5 ) Ritorniamo un po’ sui nostri passi. La distinzione Luigini vs. Contadini ha un suo fascino ed una sua efficacia, non riducibile ad efficacia retorica. È infatti in grado di “acchiappare” molti aspetti della realtà sociale ed economica. Non solo, la si può anche legittimamente usare. Ma solo fino ad un certo punto. Visto che bene o male sfocia nella cesura Nord / Sud, è qui che dobbiamo fare i conti. Purtroppo la distinzione Luigini vs. Contadini a questo punto ci abbandona. Non avendo né la complessità concettuale né la profondità storica di altri apparati critico-concettuali, conduce a mio avviso ad uno slancio in fondo velleitario.

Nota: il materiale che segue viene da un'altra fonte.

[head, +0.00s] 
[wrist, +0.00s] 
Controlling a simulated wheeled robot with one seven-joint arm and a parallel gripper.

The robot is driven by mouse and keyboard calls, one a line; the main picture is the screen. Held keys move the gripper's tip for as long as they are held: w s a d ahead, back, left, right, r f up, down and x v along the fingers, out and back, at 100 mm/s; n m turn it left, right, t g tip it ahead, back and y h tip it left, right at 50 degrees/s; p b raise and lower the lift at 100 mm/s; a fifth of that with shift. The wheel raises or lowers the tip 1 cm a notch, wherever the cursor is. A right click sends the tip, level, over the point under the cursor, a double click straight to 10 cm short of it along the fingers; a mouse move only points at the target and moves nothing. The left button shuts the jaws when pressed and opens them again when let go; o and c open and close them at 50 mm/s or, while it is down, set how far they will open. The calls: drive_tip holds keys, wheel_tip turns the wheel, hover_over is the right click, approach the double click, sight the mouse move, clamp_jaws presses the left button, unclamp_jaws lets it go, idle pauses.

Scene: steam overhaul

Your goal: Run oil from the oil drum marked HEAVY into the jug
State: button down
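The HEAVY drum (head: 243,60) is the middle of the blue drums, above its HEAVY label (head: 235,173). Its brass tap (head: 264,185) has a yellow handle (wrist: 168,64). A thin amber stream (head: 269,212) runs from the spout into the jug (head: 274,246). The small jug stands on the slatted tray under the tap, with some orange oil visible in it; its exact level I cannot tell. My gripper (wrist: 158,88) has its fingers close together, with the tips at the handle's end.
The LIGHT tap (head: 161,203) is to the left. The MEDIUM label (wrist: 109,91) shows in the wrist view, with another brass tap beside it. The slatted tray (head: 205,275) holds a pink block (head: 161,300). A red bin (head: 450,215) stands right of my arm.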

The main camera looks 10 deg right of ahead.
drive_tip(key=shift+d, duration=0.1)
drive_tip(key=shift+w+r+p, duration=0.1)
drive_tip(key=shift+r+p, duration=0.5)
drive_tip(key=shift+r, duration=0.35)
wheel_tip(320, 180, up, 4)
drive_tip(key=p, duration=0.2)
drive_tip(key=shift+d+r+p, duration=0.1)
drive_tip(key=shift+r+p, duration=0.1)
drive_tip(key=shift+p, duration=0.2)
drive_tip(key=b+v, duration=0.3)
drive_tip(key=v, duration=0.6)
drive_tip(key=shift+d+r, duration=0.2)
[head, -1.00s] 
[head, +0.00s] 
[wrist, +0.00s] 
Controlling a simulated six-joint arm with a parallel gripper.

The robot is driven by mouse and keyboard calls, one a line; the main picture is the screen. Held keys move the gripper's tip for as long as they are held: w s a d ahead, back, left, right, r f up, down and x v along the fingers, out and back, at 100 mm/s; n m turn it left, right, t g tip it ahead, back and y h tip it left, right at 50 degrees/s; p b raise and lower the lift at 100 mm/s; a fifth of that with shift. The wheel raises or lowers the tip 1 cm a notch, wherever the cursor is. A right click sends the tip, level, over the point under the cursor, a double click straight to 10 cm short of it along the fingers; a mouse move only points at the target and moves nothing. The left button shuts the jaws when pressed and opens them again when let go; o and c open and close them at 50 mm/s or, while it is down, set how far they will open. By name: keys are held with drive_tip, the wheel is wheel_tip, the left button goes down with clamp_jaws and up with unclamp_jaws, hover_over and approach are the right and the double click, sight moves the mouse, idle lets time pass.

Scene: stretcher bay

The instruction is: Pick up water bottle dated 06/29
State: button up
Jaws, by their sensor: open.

Di più. Toglie dal fuoco dell’ attenzione una questione ben più complessa, anzi rischia di impoverirla, se non di banalizzarla.

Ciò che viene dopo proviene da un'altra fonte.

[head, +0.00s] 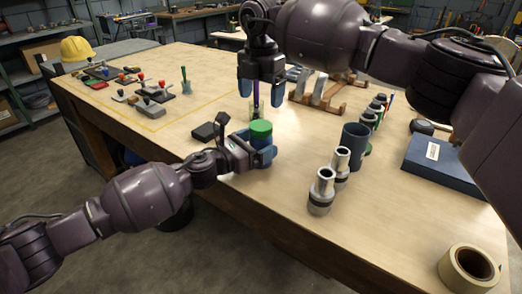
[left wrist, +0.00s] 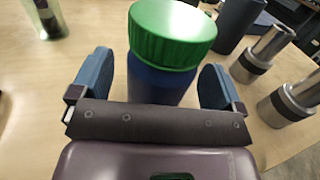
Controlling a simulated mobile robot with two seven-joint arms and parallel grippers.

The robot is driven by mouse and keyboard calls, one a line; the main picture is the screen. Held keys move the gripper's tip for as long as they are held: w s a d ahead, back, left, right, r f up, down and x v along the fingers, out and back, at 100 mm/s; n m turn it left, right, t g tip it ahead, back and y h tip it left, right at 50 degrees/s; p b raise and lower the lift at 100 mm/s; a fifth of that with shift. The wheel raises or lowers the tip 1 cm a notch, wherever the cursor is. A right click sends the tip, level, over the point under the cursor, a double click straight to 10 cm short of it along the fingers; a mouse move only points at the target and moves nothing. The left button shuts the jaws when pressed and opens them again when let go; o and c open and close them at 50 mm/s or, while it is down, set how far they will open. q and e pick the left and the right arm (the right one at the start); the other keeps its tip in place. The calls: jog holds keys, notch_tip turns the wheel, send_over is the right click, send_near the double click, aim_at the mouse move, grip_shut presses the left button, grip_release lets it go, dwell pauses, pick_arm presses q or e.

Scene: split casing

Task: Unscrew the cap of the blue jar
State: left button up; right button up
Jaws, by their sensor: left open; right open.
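The blue jar (head: 262,141) stands upright on the wooden table with its green cap (head: 261,128) on top. The left wrist view shows the blue jar (left wrist: 155,85) and the ribbed green cap (left wrist: 172,32) close up. My left gripper (head: 262,156) is open, its blue fingers on either side of the jar's body, with gaps visible between fingers and jar in the left wrist view (left wrist: 158,88). My right gripper (head: 258,108) is open, pointing down behind and above the cap. Its fingertips are partly hidden.
Metal cylinders (head: 321,191) and a dark cup (head: 354,146) stand right of the jar. A wooden rack (head: 318,104) is behind. A blue box (head: 436,158) and tape roll (head: 468,268) lie at right. A black block (head: 204,132) lies left of the jar.

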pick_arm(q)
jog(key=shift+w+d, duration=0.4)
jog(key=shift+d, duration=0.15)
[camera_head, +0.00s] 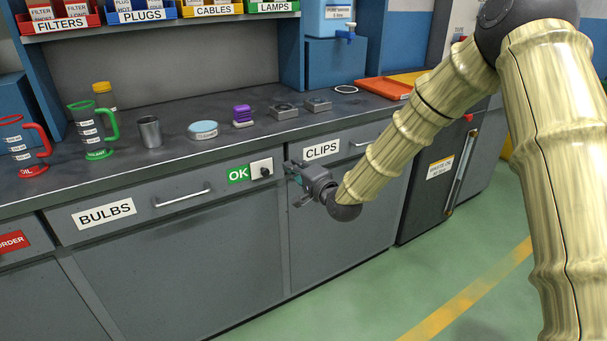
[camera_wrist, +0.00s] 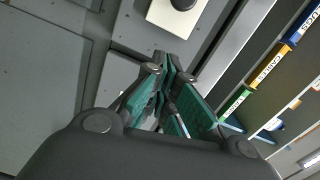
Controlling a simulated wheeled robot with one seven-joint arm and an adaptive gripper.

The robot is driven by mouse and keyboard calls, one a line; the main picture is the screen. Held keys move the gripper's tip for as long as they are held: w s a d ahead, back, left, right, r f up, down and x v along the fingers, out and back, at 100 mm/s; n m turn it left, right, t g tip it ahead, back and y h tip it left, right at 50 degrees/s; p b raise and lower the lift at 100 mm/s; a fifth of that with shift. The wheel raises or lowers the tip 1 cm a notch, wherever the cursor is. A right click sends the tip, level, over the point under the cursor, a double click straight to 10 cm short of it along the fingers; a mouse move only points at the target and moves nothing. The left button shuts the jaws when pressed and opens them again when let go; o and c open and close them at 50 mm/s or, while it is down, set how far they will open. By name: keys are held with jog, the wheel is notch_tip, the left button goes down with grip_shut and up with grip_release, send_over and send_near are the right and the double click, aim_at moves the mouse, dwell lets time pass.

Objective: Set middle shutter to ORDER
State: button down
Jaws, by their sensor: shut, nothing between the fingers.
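The middle shutter (camera_head: 262,168) is a white plate with a black knob on the grey drawer front, between the BULBS and CLIPS labels. A green OK label (camera_head: 238,174) shows just left of it. My gripper (camera_head: 293,172) is shut and empty, in front of the cabinet to the right of the shutter and apart from it. In the wrist view, the white shutter plate and its dark knob (camera_wrist: 184,3) are cut off at the top edge, beyond the shut fingertips (camera_wrist: 172,62). No ORDER marking shows at the middle shutter.
A red ORDER label (camera_head: 12,241) shows at the far left drawer. Bar handles stick out at the BULBS drawer (camera_head: 182,198) and CLIPS drawer (camera_head: 366,141). Jugs, a metal cup (camera_head: 149,132) and small items stand on the dark counter (camera_head: 180,158). The green floor in front is clear.

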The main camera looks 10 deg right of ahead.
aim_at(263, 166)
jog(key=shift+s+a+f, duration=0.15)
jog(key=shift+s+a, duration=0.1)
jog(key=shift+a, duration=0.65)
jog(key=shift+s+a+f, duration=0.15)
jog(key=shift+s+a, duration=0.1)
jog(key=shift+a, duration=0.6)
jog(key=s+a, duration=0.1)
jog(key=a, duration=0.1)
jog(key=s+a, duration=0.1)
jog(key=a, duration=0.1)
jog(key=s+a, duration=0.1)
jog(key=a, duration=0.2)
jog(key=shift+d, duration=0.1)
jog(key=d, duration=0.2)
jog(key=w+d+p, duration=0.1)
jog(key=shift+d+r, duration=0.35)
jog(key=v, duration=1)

Il conflitto più o meno latente tra Nord e Sud è antico e non ha perso di complessità. Negli ultimi decenni ha addirittura assunto la forma palese dello scontro tra la Questione Meridionale e la Questione Settentrionale. E qui si dia atto a Casati di fare le sottolineature giuste. Ma una volta riconosciuto, anche nelle nuove contingenze, il conflitto va affrontato afferrandolo per le corna, in tutta la sua complessità.

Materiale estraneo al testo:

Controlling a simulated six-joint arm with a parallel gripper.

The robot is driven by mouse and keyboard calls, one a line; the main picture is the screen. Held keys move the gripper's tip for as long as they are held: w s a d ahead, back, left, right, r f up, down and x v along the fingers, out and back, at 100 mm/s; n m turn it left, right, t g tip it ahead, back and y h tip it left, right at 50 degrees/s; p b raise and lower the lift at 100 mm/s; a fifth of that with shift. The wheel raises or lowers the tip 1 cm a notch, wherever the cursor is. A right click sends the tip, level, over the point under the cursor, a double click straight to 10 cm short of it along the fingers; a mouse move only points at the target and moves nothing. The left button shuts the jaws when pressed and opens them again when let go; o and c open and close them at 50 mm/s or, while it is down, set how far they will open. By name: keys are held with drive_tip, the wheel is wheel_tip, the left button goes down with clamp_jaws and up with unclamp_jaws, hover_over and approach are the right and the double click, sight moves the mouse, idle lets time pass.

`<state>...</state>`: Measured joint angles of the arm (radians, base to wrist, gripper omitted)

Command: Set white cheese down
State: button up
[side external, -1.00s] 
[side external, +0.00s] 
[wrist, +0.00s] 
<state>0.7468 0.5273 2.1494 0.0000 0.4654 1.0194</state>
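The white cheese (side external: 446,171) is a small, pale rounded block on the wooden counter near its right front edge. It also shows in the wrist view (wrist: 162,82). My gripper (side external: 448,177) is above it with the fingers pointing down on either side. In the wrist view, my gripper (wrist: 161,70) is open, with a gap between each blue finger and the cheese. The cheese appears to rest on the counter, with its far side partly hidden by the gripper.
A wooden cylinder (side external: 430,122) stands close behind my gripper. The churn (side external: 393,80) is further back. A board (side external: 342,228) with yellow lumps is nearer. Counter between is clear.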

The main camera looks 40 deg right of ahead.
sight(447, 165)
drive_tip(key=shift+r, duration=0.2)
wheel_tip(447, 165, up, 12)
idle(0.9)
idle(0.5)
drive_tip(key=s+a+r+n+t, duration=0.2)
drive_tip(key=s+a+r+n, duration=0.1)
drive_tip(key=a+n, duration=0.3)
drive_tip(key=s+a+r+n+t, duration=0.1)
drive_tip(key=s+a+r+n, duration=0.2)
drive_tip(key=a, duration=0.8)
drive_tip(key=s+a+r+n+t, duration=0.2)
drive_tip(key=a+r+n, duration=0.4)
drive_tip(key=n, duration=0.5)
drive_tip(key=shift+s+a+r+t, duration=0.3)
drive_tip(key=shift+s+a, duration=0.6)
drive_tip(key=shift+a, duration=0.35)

A questo punto mi permetto di suggerire che la vecchia dicotomia, o coppia concettuale, MODERNITÀ / PRE-MODERNITÀ offre una base ben più solida per leggere la realtà e per agire. Quest’ altro apparato concettuale ci permette ad esempio di afferrare a pieno il carattere profondamente premoderno sia degli investimenti mafiosi al nord, che della ricerca di appannaggi, prebende, sinecura, ‘manomorte’ da parte di ex-neocapitalisti à la Benetton, così come del clientelismo in cui pare sfoci pure l’ azione della Lega Nord o di CL, per non parlare del passaggio da padre in figlio di certi baronati universitari. Tutto questo è un mondo da ancien règime che si insinua e alligna in ogni ceto. Nel nostro Paese, che non ha mai conosciuto una vera fase di illuminismo né teorico né pratico, vediamo ovunque, ed in modi svariatissimi, proliferare realtà da ancien règime. Questi fenomeni – che fanno a pugni con la “sportività” propria dell’ agone meritocratico che tanto impregna la civilizzazione britannica e che ha trovato ancoraggi profondi anche nella società francese, tedesca, olandese, svizzera o nordica – da noi sono invece diffusissimi, vivono di vita propria, hanno un loro pubblico e una loro claque. Ma se le cose stanno così, allora è ineludibile chiamare in causa la storia, quale fucina di diversi modelli di civiltà e civilizzazione. E parimenti va fatto o rifatto un lavoro teorico, ideologico, o meglio di critica delle ideologie. Un lavoro all’ altezza della sfida.

Queste mie critiche non vengano però fraintese. Perché questo mi sento di dire in chiusura: onore a Casati e a “Luigini contro Contadini”, un libro da leggere, rileggere e su cui discutere.